Expiration is one of those Redis features that looks simple from the outside and reveals a careful design inside.

From the user's perspective, the idea is direct:

SET session:7 abc
EXPIRE session:7 60

After sixty seconds, the key should behave as though it no longer exists. The interesting question is how Redis makes that happen without creating a timer for every expiring key.

Expiration Is Metadata

Redis stores values and expiration deadlines separately:

main keyspace: key -> object
expires index: key -> absolute expire timestamp

A key can exist with no expiration. If it does have an expiration, the deadline is an absolute point in time, typically represented in milliseconds.

Absolute time matters. If a server persists a key that expires at 10:05 and restarts at 10:10, the key should not come back to life. Storing "expires in 60 seconds" would be ambiguous after downtime. Storing "expires at this timestamp" makes recovery sane.

Passive Expiration

The cleanest place to discover an expired key is during lookup.

lookup key
  -> check whether it has an expire timestamp
  -> if timestamp <= now, delete it
  -> behave as if the key is missing

This is passive expiration. It is precise for keys that clients touch. A GET for an expired key returns a missing value and removes the key as a side effect.

Passive expiration also keeps command semantics natural. An expired key is not a special third state from the user's point of view. It is gone.

Active Expiration

Passive expiration alone is not enough. A cold key might expire and never be read again. If Redis only deleted expired keys during access, memory could fill with dead data that nobody happens to touch.

Active expiration solves this by periodically sampling keys that have deadlines:

sample expiring keys
delete the ones already expired
continue within a time budget when many sampled keys are dead

The time budget is the important part. Redis could scan every expiring key constantly and keep memory perfectly clean, but that would compete with real client work. Instead, it samples. The system accepts that some expired keys may remain in memory briefly in exchange for predictable server responsiveness.

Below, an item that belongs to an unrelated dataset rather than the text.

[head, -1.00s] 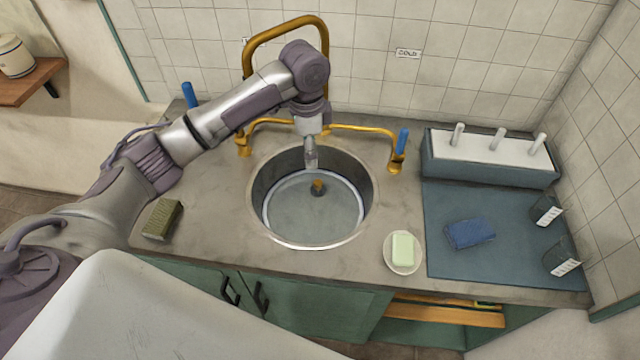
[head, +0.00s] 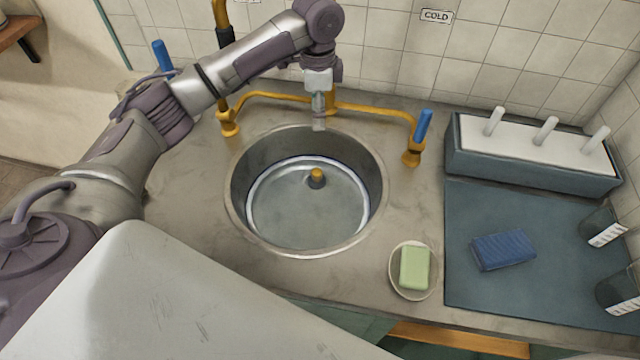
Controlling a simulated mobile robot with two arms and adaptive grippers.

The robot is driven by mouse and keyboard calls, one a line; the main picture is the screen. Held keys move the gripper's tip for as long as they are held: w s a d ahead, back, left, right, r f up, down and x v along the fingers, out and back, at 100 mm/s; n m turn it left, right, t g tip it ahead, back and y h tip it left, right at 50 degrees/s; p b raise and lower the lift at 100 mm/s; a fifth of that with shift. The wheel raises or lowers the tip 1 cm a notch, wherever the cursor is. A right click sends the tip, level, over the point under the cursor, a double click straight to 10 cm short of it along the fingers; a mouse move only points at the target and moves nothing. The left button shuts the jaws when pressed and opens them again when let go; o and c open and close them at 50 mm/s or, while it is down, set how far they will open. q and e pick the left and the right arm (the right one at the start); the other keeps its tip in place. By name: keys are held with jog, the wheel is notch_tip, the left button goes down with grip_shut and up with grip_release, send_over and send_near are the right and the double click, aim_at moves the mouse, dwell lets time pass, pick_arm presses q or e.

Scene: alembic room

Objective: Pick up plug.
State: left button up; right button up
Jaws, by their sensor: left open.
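The plug (head: 317,178) is a small dark piece with an orange-yellow top. It sits on the floor of the round metal sink (head: 236,205), toward the back of the basin. My left gripper (head: 319,122) points down above the sink's back rim, behind and above the plug and apart from it. It is open and seen edge-on, with nothing visible in it. My right gripper is not in view.
Brass taps (head: 411,152) with blue handles stand behind the sink. To its right are green soap (head: 414,267) on a dish, a blue sponge (head: 503,250) on a dark mat, dark cups (head: 603,228) and a pegged rack (head: 530,160). A tiled wall is close behind.

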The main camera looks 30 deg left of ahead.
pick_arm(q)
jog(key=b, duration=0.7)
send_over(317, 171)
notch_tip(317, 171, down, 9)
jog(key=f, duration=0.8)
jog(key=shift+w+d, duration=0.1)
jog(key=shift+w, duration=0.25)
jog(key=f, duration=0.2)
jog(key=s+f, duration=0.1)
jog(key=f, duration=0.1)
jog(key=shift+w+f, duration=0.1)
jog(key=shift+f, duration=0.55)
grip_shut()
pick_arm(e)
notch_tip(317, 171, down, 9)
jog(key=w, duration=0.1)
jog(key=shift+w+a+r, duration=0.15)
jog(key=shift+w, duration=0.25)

Expiration Is Not Eviction

Expiration and eviction both delete keys, but they answer different questions.

Expiration asks:

has this key's deadline passed?

Eviction asks:

which key should be removed because memory is too full?

An expired key is logically dead. An evicted key may have been perfectly valid, but memory policy selected it as a victim. Mixing these concepts leads to confused designs.

Command Semantics Flow Through Lookup

Because expiration affects whether a key exists, it should live in shared lookup helpers rather than inside every command. GET, HGET, LPUSH, EXISTS, TTL, and persistence logic all need a consistent view of expired keys.

When the lookup path owns expiration checks, commands naturally agree:

expired key -> missing key

Some commands need specialized behavior, especially those that inspect or modify TTL metadata. But the general key-access path should make stale data disappear before command logic builds on it.

A Small Feature With System-Wide Reach

Expiration touches memory usage, persistence, replication, command semantics, and startup recovery. It has to be lazy enough to stay cheap, active enough to reclaim memory, and precise enough that users can reason about TTLs.

The elegance is in the compromise: metadata for deadlines, passive deletion for touched keys, active sampling for cold keys, and absolute timestamps so persisted data does not cheat time.